A sign at Eagle Nest Sink warns that only certified cave divers should enter. Darrin Spivey was a certified scuba diver but had no cave training; his son had no diving certification at all.


A sign at Eagle Nest Sink warns that only certified cave divers should enter. Darrin Spivey was a certified scuba diver but had no cave training; his son had no diving certification at all.

Cave diving is like skating on a freshly frozen pond. You don't realize you're in trouble until the ice cracks.

Wednesday's tragic deaths of a father and son at a cave system in Hernando County had a familiar ring. Two untrained divers ventured someplace they had no business going and died.

The scenario has played out hundreds of times before, and unfortunately, will likely play out again. The father, Darrin Spivey, was a certified scuba diver, but he had no cave training.

Learning to scuba dive is sort of like getting a driver's license. Sure, you can get behind the wheel of a car, but that doesn't mean you're ready to race in the St. Petersburg Grand Prix.

No amount of open-water scuba diving experience can prepare divers for the hazards they will encounter inside a cave. The most obvious danger is a ceiling of rock.

If a scuba diver encounters a problem 30 feet down in the ocean, he can surface.
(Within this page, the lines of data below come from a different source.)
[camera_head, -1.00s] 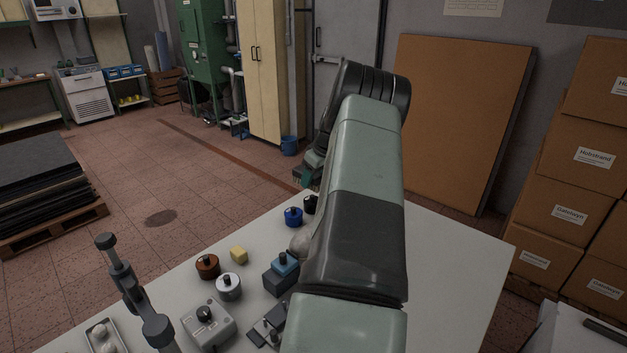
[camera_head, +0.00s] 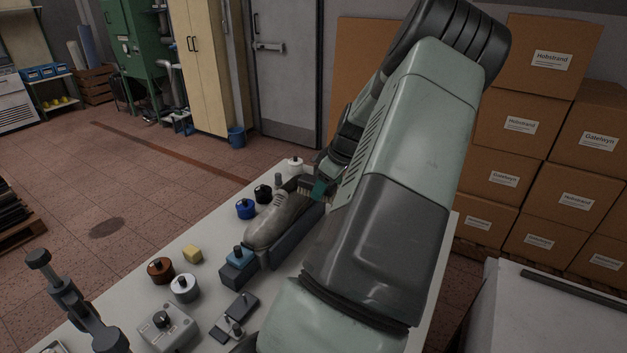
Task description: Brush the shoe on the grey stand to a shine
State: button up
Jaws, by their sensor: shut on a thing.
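A grey-brown shoe (camera_head: 274,222) rests on the long dark grey stand (camera_head: 291,242) near the middle of the table, partly behind my arm. My gripper (camera_head: 326,178) is at the shoe's far end, mostly hidden by my arm. It is shut on a brush (camera_head: 308,186) with a teal part and pale bristles. The bristles are close to the shoe's upper side; I cannot tell whether they touch it.
Blue (camera_head: 245,209), black (camera_head: 263,194), brown (camera_head: 160,270) and silver (camera_head: 184,288) jars stand along the table's left side, near a yellow block (camera_head: 193,254). A blue-topped block (camera_head: 238,262) stands before the stand. A knobbed box (camera_head: 167,327) is at the front.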

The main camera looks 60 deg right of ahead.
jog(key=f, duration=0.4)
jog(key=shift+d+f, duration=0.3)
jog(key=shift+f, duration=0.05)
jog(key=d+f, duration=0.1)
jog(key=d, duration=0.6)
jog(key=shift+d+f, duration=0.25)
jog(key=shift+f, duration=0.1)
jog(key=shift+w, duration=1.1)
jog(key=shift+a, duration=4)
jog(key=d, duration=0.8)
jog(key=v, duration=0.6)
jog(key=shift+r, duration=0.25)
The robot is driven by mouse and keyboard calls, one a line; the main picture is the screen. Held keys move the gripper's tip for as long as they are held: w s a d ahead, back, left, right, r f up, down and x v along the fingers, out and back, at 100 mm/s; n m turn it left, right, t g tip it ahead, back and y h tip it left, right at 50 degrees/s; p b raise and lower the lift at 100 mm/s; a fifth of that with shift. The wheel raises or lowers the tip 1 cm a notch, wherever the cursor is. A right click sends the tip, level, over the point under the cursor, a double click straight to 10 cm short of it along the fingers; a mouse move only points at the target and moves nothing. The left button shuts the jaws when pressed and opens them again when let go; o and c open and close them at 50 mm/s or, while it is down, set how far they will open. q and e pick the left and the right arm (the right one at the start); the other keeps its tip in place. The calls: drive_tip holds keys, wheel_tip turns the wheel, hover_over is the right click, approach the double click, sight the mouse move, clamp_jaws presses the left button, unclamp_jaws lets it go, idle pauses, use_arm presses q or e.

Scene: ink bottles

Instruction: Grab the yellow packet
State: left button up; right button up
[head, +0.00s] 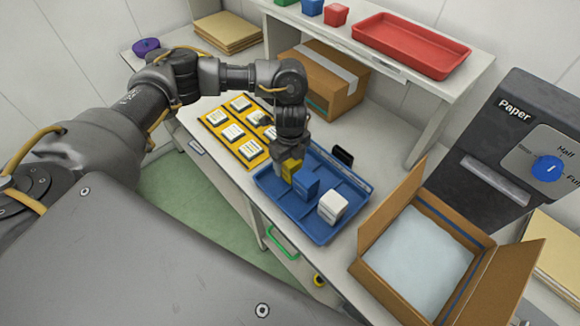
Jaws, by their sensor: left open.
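The yellow packet (291,170) stands in the far-left part of the blue tray (328,229), partly hidden by my left gripper. My left gripper (284,163) points down right at the packet, its jaws open. The fingers overlap the packet in this view; I cannot tell whether they touch it. A blue packet (306,185) and a white packet (332,206) stand in the same tray, nearer and to the right. My right gripper is not in view.
A yellow mat (209,122) with several labelled items lies left of the tray. An open cardboard box (371,223) is at the right, beside a dark paper machine (508,165). A closed carton (322,77) and a shelf with a red tray (412,43) are behind.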

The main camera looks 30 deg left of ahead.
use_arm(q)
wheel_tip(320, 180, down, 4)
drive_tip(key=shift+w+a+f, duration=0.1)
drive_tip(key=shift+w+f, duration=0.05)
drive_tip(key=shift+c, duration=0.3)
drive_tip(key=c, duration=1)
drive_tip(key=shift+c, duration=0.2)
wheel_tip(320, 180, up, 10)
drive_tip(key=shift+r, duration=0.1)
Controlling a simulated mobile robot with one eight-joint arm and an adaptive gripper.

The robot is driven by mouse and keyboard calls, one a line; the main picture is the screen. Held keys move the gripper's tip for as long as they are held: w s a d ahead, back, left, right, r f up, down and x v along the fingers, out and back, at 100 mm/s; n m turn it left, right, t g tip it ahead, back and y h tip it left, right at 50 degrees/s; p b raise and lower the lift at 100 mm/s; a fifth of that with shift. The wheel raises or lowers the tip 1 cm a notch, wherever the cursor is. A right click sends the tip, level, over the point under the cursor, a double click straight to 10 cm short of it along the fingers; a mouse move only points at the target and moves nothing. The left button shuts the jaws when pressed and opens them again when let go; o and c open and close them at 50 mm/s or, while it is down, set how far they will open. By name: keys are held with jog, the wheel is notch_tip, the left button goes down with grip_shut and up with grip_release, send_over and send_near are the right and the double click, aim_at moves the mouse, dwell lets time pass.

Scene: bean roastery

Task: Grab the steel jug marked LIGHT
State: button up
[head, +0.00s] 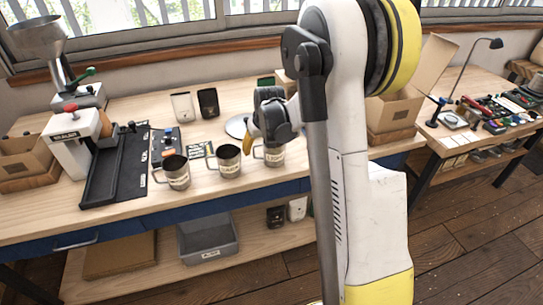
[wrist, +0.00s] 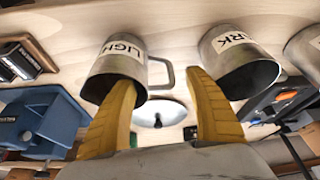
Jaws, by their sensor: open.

But cave divers don't have that luxury.

Cave divers also must contend with darkness. On land, the night often can be scary and at times dangerous. But underwater, with a ceiling overhead, darkness can be deadly.

Silt, fine particles of sand, mud or clay that coat most cave or cavern floors, easily can be stirred up by an errant flipper and render the most expensive diving light useless in a matter of seconds.

To date, more than 400 people have died diving in caves. Fatalities peaked in the mid '70s, but the numbers began to drop after formal cave training became widely available. The National Speleological Society's Cave Diving Section (NSS-CDS) offers a four-stage training program.

Back in the early '90s, I spent several years going through classes and diving under the supervision of certified instructors in order to write a series of stories about Florida's underwater caves.

I learned that cave divers must carry nearly twice the amount of equipment as normal divers — two tanks, safety lines, lights and computers — backup systems for backup systems. In a cave, you can't count on anybody but yourself.

I also learned that entering a cave is like running the Daytona 500. You might be fine for 499 laps — but lose focus for a second, and you won't make it to the finish line.

Many open-water divers are drawn to caves because they've heard the tales of gin-clear water and massive caverns with white limestone walls. Most take the time to get the proper training before they hit the water.

Those who don't take the time to get formally trained sometimes die. In fact, more than 95 percent of all cave diving deaths involve untrained divers. The remaining 5 percent are trained divers who go deeper than they should.

Cave diving is time- and equipment intensive. It's not a casual sport, and there's no room for weekend warriors.

My instructor once offered me some advice that I remember to this day. "There are old cave divers, and there are bold cave divers," he said. "But there are no old, bold cave divers."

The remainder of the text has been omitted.